*TASK DIRECTIONS*
Repeat all the material exactly; pictures stay out of your copy.

*DATA SHOWN*

** Start **

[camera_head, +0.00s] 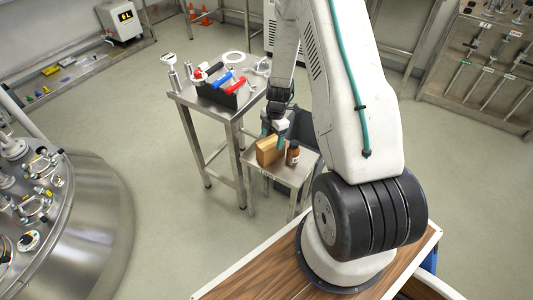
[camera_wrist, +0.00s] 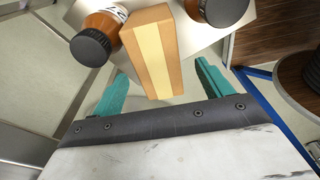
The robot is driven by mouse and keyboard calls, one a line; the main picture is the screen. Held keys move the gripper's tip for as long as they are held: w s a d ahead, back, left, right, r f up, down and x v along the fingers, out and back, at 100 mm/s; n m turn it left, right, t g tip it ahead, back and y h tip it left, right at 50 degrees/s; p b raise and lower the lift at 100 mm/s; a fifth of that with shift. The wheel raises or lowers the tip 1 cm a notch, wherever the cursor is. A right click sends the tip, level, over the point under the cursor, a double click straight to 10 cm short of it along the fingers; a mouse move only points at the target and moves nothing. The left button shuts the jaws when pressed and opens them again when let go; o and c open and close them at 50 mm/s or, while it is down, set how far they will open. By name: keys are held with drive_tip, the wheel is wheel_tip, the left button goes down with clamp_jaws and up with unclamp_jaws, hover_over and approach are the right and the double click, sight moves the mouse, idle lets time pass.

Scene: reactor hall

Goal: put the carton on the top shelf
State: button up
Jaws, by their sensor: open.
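The carton (camera_head: 268,151) is a brown box with a pale stripe, standing on a small low metal table (camera_head: 298,172). In the wrist view the carton (camera_wrist: 153,50) lies ahead of my gripper (camera_wrist: 162,72), its near end in line with the gap between the teal fingers. My gripper (camera_head: 273,137) is open just above the carton in the head view. I cannot tell whether a finger touches it. No top shelf can be made out for certain.
A brown bottle (camera_head: 292,153) stands close beside the carton. The wrist view shows two dark-capped bottles, left (camera_wrist: 90,45) and right (camera_wrist: 222,10) of it. A taller metal table (camera_head: 215,106) with a tool tray (camera_head: 228,92) adjoins. The floor (camera_head: 170,195) at left is clear.

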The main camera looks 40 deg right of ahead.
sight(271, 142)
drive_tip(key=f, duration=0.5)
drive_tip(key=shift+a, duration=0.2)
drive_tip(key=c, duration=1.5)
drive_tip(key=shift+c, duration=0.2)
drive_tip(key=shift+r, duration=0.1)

** End **

*RESULT*
[camera_head, +0.00s] 
[camera_wrist, +0.00s] 
The robot is driven by mouse and keyboard calls, one a line; the main picture is the screen. Held keys move the gripper's tip for as long as they are held: w s a d ahead, back, left, right, r f up, down and x v along the fingers, out and back, at 100 mm/s; n m turn it left, right, t g tip it ahead, back and y h tip it left, right at 50 degrees/s; p b raise and lower the lift at 100 mm/s; a fifth of that with shift. The wheel raises or lowers the tip 1 cm a notch, wherever the cursor is. A right click sends the tip, level, over the point under the cursor, a double click straight to 10 cm short of it along the fingers; a mouse move only points at the target and moves nothing. The left button shuts the jaws when pressed and opens them again when let go; o and c open and close them at 50 mm/s or, while it is down, set how far they will open. By name: keys are held with drive_tip, the wheel is wheel_tip, the left button goes down with clamp_jaws and up with unclamp_jaws, hover_over and approach are the right and the double click, sight moves the mouse, idle lets time pass.

Scene: reactor hall

Goal: put the carton on the top shelf
State: button up
Jaws, by their sensor: open.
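The carton (camera_head: 268,151) is a brown box with a pale stripe, standing on a small low metal table (camera_head: 298,172). In the wrist view the carton (camera_wrist: 153,50) lies ahead of my gripper (camera_wrist: 162,72), its near end in line with the gap between the teal fingers. My gripper (camera_head: 273,137) is open just above the carton in the head view. I cannot tell whether a finger touches it. No top shelf can be made out for certain.
A brown bottle (camera_head: 292,153) stands close beside the carton. The wrist view shows two dark-capped bottles, left (camera_wrist: 90,45) and right (camera_wrist: 222,10) of it. A taller metal table (camera_head: 215,106) with a tool tray (camera_head: 228,92) adjoins. The floor (camera_head: 170,195) at left is clear.

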The main camera looks 40 deg right of ahead.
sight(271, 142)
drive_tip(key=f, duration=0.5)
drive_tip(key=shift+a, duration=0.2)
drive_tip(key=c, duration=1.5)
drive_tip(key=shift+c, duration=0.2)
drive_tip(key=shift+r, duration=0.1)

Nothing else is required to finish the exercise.